Let’s now create a validStudent.json file that contains the JSON representation of a valid Student object:

{
  "name": "Daniel"
}

We’ll read the content of this file in an InputStream. First, let’s define the method that parses an InputStream to a Student object and validates it at the same time. For this, we want to use our ObjectMapper:

Student readStudent(InputStream inputStream) throws IOException {
    ObjectMapper mapper = getObjectMapperWithValidation();
    return mapper.readValue(inputStream, Student.class);
}

We can now write a test in which we’ll:

• start by reading the content of the file into an InputStream
• convert the InputStream to a Student object
• check that the content of the Student object is coherent with what’s expected

This test looks like this:

@Test
void givenValidStudent_WhenReadStudent_ThenReturnStudent() throws IOException {
    InputStream inputStream = getClass().getClassLoader().getResourceAsStream(("validStudent.json");
    Student result = readStudent(inputStream);
    assertEquals("Daniel", result.getName());
}

Similarly, we can create an invalid.json file containing the JSON representation of a Student with a name with less than 5 characters:

{
  "name": "Max"
}

Now we need to adapt our test to check that a ConstraintViolationException is indeed thrown.
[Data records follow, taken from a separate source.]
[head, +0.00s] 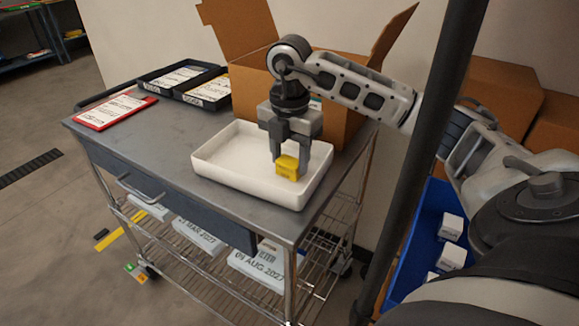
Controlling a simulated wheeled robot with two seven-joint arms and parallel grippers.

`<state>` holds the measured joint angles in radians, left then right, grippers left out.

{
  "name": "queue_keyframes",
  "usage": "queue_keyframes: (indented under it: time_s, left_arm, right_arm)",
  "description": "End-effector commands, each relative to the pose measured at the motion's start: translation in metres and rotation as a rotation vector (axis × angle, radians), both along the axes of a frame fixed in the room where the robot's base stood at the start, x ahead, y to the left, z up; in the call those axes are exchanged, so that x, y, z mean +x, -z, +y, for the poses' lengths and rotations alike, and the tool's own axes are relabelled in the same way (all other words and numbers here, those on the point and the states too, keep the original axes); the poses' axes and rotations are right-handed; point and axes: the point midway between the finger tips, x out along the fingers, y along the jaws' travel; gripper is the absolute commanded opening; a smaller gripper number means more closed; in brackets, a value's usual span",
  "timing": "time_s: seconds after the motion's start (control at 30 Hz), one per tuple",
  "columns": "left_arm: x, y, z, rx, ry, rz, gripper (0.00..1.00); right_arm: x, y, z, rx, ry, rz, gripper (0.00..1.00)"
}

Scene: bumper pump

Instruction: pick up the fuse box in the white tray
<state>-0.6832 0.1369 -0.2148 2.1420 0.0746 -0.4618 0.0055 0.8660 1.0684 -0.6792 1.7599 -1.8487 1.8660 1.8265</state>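The fuse box (287,167), a small yellow block, is at the right part of the white tray (222,179) on the cart's top. My right gripper (289,160) points down over the tray, with its fingers parted and the yellow box between their tips. No clear gap shows between fingers and box, but I cannot tell whether they press on it. I also cannot tell whether the box touches the tray floor. My left gripper is not in view.
The tray stands on a grey wheeled cart (172,150). An open cardboard box (248,84) stands close behind it. A red-edged card (115,111) and black bins (186,84) are at the back left. A blue bin (420,240) with white boxes is at the right.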

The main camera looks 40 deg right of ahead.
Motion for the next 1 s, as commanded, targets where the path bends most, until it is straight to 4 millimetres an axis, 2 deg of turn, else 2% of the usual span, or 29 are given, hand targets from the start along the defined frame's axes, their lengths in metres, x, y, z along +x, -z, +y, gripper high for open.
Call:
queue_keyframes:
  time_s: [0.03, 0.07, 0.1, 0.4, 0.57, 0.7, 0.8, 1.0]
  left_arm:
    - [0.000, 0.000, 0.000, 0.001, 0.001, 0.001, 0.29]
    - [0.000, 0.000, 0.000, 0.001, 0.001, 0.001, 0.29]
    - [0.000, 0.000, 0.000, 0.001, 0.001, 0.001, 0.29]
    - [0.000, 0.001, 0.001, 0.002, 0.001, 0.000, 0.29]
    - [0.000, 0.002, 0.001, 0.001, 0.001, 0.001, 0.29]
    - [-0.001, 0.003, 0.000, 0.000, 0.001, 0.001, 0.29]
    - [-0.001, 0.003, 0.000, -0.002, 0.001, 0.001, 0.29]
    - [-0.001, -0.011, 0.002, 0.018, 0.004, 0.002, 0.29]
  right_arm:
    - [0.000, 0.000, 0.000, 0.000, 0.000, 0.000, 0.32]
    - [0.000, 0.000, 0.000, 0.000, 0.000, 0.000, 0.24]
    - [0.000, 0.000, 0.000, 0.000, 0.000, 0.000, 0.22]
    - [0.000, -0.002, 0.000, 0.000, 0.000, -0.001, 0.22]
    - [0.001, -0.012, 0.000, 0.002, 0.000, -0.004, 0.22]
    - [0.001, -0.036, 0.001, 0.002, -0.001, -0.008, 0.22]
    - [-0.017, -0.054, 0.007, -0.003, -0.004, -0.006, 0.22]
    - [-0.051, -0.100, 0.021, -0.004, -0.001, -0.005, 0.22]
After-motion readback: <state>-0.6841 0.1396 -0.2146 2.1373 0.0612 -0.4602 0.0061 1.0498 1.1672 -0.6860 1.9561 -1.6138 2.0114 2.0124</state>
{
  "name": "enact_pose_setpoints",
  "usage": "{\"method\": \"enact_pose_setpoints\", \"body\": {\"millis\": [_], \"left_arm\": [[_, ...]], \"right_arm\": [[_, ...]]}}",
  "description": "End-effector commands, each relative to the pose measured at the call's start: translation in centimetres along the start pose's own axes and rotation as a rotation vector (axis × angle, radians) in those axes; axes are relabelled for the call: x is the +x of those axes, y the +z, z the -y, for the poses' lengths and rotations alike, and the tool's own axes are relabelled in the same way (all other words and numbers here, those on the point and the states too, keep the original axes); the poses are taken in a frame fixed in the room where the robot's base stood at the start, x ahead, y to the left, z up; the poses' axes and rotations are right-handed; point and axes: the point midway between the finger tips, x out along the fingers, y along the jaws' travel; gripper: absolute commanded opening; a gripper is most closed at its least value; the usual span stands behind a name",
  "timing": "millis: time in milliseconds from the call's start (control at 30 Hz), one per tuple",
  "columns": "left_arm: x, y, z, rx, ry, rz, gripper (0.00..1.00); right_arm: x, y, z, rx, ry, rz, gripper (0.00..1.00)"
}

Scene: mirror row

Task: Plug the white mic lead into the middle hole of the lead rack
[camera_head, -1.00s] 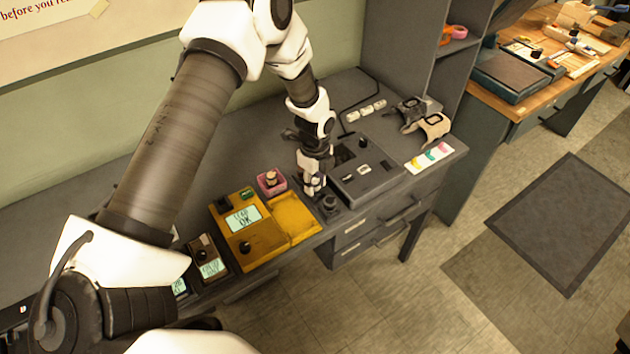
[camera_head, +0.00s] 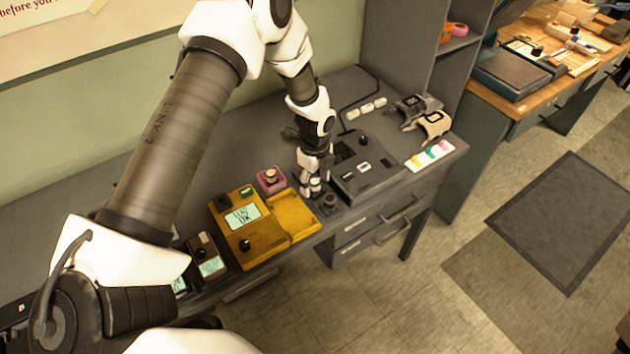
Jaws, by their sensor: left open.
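My left gripper (camera_head: 316,188) points down, open, low over the grey desk between the yellow device and a dark grey box. A small whitish piece shows at its fingertips. I cannot tell whether it is a plug or part of the fingers. The dark grey box (camera_head: 380,182) just right of the gripper has dark openings and small white pieces on top; I cannot tell for sure that it is the lead rack. I cannot pick out the white mic lead with certainty; my arm and gripper hide part of the desk. My right gripper is not in view.
A yellow device (camera_head: 268,238) with a lit display stands left of the gripper, a pink box (camera_head: 271,180) behind it. A black knob-like part (camera_head: 328,203) is close by the fingertips. Two clamp-like holders (camera_head: 432,125) and a colour card (camera_head: 430,156) lie at the right.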

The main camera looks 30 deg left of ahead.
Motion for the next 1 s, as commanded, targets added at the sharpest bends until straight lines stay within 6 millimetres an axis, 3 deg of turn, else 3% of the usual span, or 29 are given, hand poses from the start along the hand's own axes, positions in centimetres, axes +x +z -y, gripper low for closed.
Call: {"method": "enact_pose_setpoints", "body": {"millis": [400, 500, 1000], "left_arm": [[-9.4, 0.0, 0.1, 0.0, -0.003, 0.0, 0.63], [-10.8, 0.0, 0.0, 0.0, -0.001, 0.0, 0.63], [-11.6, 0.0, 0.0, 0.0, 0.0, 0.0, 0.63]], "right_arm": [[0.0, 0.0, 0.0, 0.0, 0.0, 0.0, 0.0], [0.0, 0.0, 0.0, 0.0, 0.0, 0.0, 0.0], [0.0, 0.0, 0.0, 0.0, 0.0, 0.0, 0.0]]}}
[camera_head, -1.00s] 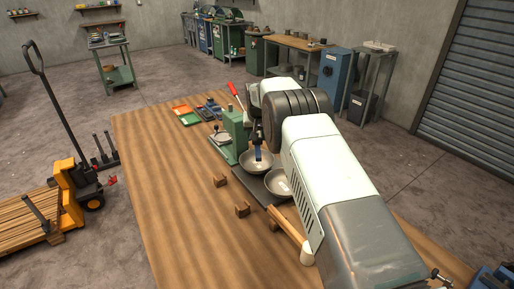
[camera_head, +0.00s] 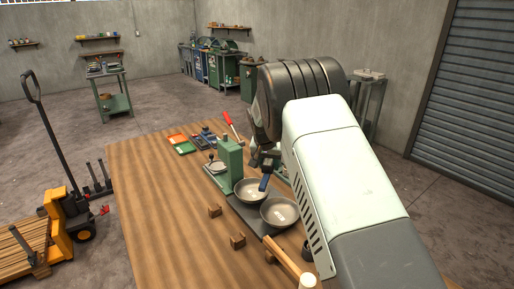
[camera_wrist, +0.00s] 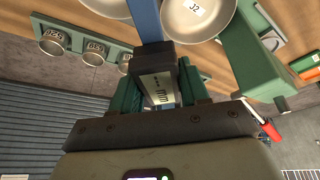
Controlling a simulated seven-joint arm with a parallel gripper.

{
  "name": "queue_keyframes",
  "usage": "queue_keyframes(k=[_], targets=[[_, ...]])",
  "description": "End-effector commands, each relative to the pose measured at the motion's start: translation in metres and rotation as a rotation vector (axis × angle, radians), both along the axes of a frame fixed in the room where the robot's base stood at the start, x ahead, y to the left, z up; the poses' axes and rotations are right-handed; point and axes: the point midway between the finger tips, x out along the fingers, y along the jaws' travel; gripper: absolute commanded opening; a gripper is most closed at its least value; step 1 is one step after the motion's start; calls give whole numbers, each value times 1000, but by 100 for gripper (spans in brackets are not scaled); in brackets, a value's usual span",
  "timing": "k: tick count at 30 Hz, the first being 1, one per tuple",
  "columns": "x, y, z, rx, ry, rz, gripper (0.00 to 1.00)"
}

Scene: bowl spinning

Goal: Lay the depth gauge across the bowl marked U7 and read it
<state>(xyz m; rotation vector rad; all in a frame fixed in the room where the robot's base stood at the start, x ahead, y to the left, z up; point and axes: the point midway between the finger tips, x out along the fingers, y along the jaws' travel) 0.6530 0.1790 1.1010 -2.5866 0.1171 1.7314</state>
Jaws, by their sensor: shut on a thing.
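My gripper (camera_head: 264,168) is shut on the depth gauge, a blue bar (camera_head: 265,182) with a metal scale marked mm (camera_wrist: 158,88) that shows between the fingers in the wrist view. The gauge is at the right rim of the far grey bowl (camera_head: 248,194); I cannot tell whether it touches. The near grey bowl (camera_head: 280,218) sits beside it. Both have white labels too small to read in the head view. In the wrist view a bowl labelled J2 (camera_wrist: 207,22) lies right of the blue bar, and part of another bowl (camera_wrist: 106,8) shows to its left. No U7 mark is readable.
Both bowls sit on a dark board (camera_head: 240,216) near a green stand (camera_head: 231,158). Small brown blocks (camera_head: 214,211) and a wooden-handled tool (camera_head: 285,262) lie in front. Several labelled cups (camera_wrist: 94,52) sit on a green strip in the wrist view. The table's left side is clear.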

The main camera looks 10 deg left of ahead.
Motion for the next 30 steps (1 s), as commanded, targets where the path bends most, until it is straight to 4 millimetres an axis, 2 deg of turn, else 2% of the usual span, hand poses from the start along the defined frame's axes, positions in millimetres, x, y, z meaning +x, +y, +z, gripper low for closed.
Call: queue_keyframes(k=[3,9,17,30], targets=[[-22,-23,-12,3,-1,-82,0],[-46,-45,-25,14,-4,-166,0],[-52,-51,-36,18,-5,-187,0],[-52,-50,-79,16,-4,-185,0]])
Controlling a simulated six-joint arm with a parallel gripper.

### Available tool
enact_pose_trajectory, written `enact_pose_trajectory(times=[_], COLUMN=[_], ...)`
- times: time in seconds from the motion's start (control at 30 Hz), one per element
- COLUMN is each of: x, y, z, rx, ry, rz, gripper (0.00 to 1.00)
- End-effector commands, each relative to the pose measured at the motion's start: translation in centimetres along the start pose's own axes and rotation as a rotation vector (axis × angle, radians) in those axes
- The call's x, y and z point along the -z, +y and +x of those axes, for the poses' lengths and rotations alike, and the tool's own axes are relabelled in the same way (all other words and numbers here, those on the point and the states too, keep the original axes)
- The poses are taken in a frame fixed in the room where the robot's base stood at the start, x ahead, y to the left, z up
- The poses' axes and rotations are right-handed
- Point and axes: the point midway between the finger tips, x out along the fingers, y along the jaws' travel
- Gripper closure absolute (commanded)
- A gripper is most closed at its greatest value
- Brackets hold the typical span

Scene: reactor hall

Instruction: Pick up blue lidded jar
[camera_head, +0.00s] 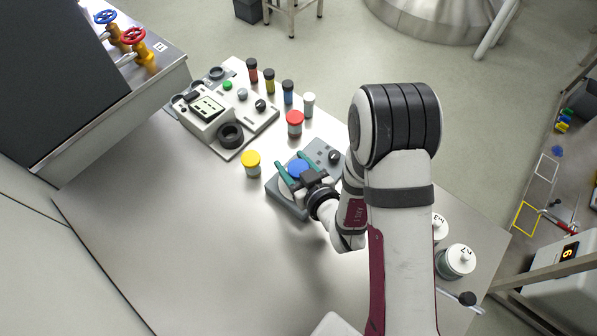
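The blue lidded jar (297,168) stands on a grey bench device with a round pale plate. Its blue lid shows between my fingers, and its body is mostly hidden. My gripper (291,161) reaches in from the right with two teal fingers spread apart, one on each side of the lid. I cannot tell whether either finger touches the jar.
A yellow-lidded jar (251,162) stands left of the grey device (279,197), and a red-lidded jar (295,121) behind it. Several capped vials and a control panel (208,123) are further back. White-lidded canisters (456,261) stand right of my arm. The front-left bench is clear.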

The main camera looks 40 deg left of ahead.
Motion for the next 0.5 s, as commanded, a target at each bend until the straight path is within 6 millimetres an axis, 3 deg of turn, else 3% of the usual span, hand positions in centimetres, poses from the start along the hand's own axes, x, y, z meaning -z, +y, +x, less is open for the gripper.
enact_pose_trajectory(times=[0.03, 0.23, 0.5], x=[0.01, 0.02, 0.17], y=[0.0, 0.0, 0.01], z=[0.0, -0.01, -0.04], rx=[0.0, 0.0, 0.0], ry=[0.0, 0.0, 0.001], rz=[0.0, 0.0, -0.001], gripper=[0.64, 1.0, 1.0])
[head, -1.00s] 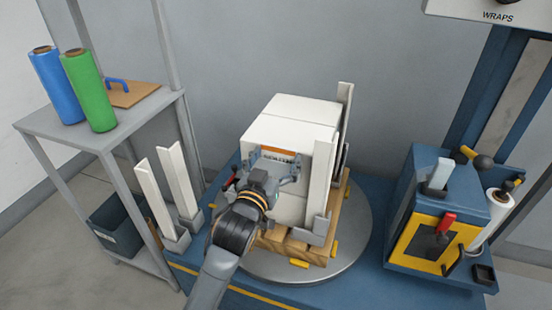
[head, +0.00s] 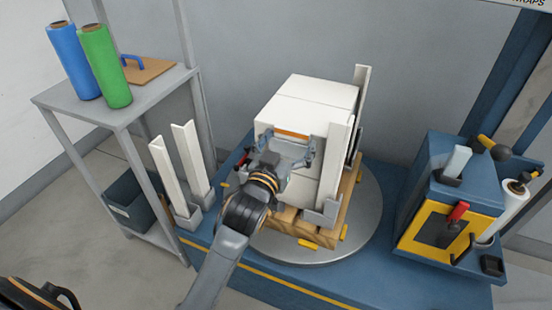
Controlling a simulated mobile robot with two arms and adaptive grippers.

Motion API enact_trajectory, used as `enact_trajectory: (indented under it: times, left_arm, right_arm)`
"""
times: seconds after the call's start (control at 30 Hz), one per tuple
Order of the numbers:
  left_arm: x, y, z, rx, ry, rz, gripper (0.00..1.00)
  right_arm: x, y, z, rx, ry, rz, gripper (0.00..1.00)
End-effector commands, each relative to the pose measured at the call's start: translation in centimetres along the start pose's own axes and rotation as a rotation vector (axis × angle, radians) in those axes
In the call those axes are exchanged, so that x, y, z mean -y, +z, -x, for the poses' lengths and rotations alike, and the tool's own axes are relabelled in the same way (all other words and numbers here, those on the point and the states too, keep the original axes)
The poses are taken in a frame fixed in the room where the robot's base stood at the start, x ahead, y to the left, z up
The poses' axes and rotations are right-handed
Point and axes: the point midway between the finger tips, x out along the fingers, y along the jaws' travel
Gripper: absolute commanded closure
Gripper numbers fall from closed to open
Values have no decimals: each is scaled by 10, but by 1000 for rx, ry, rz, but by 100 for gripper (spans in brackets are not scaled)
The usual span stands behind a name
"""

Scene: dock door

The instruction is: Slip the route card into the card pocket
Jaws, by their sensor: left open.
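White cartons (head: 312,97) are stacked on a wooden pallet (head: 288,222). An orange strip (head: 292,133) shows on their front face, just above and between my left gripper's fingers. I cannot tell whether it is the route card or part of the card pocket, as my gripper hides the area below it. My left gripper (head: 288,145) is open, its fingers spread close to the carton front; contact cannot be told. My right gripper is not in view.
The pallet sits on a round grey turntable (head: 362,232) with white corner posts (head: 335,165) beside the cartons. A blue and yellow machine (head: 440,200) stands at right. A grey shelf (head: 155,92) with blue (head: 75,60) and green (head: 105,65) rolls stands at left.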

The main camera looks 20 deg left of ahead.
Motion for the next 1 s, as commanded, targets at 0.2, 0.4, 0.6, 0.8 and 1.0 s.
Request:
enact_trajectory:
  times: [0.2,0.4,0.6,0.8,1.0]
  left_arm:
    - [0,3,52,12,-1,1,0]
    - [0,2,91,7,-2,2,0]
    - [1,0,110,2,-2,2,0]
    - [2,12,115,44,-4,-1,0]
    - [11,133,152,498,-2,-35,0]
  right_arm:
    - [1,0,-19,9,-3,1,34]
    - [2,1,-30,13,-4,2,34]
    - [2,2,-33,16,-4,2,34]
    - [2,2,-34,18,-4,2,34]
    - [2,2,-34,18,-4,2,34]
Additionally, we can check that the error message is correct:

@Test
void givenStudentWithInvalidName_WhenReadStudent_ThenThrows() {
    InputStream inputStream = getClass().getClassLoader().getResourceAsStream("invalidStudent.json");
    ConstraintViolationException constraintViolationException = assertThrows(ConstraintViolationException.class, () -> readStudent(inputStream));
    assertEquals("name: Student's name must be between 5 and 10 characters", constraintViolationException.getMessage());
}

5. Conclusion

In this article, we’ve seen how to override Jackson’s configuration to validate an object right after deserializing it. Thus, we can guarantee that it’s impossible to work on an invalid object afterwards.